-- BEGIN Information shown --

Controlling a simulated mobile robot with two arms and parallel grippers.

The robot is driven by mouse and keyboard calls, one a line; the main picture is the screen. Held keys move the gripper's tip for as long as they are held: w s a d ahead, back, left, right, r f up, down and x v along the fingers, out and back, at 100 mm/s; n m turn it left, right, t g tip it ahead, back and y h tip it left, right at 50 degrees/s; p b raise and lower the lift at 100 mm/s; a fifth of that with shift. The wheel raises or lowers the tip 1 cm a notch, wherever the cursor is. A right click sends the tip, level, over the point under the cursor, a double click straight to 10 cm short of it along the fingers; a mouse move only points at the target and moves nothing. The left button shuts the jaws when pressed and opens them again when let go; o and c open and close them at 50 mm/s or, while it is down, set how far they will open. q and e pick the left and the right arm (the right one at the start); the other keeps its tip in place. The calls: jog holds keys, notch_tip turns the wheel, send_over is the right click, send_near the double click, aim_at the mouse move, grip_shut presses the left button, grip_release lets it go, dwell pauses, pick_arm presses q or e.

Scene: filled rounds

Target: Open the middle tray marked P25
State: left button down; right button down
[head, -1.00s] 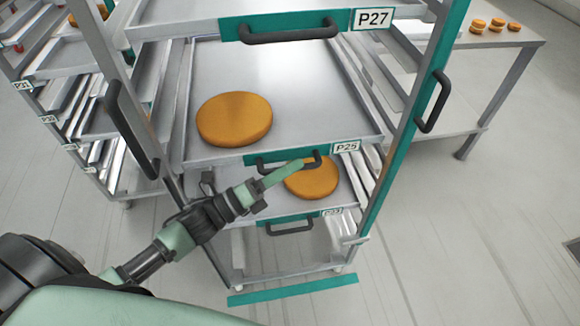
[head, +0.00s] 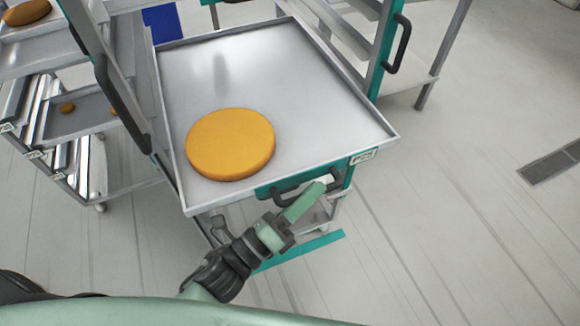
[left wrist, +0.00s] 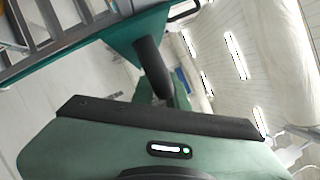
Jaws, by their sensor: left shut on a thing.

-- END Information shown --

— Written request —
Gather up the lines that contain the word "robot".

— Reply to the task —
Controlling a simulated mobile robot with two arms and parallel grippers.
The robot is driven by mouse and keyboard calls, one a line; the main picture is the screen. Held keys move the gripper's tip for as long as they are held: w s a d ahead, back, left, right, r f up, down and x v along the fingers, out and back, at 100 mm/s; n m turn it left, right, t g tip it ahead, back and y h tip it left, right at 50 degrees/s; p b raise and lower the lift at 100 mm/s; a fifth of that with shift. The wheel raises or lowers the tip 1 cm a notch, wherever the cursor is. A right click sends the tip, level, over the point under the cursor, a double click straight to 10 cm short of it along the fingers; a mouse move only points at the target and moves nothing. The left button shuts the jaws when pressed and opens them again when let go; o and c open and close them at 50 mm/s or, while it is down, set how far they will open. q and e pick the left and the right arm (the right one at the start); the other keeps its tip in place. The calls: jog holds keys, notch_tip turns the wheel, send_over is the right click, send_near the double click, aim_at the mouse move, grip_shut presses the left button, grip_release lets it go, dwell pauses, pick_arm presses q or e.

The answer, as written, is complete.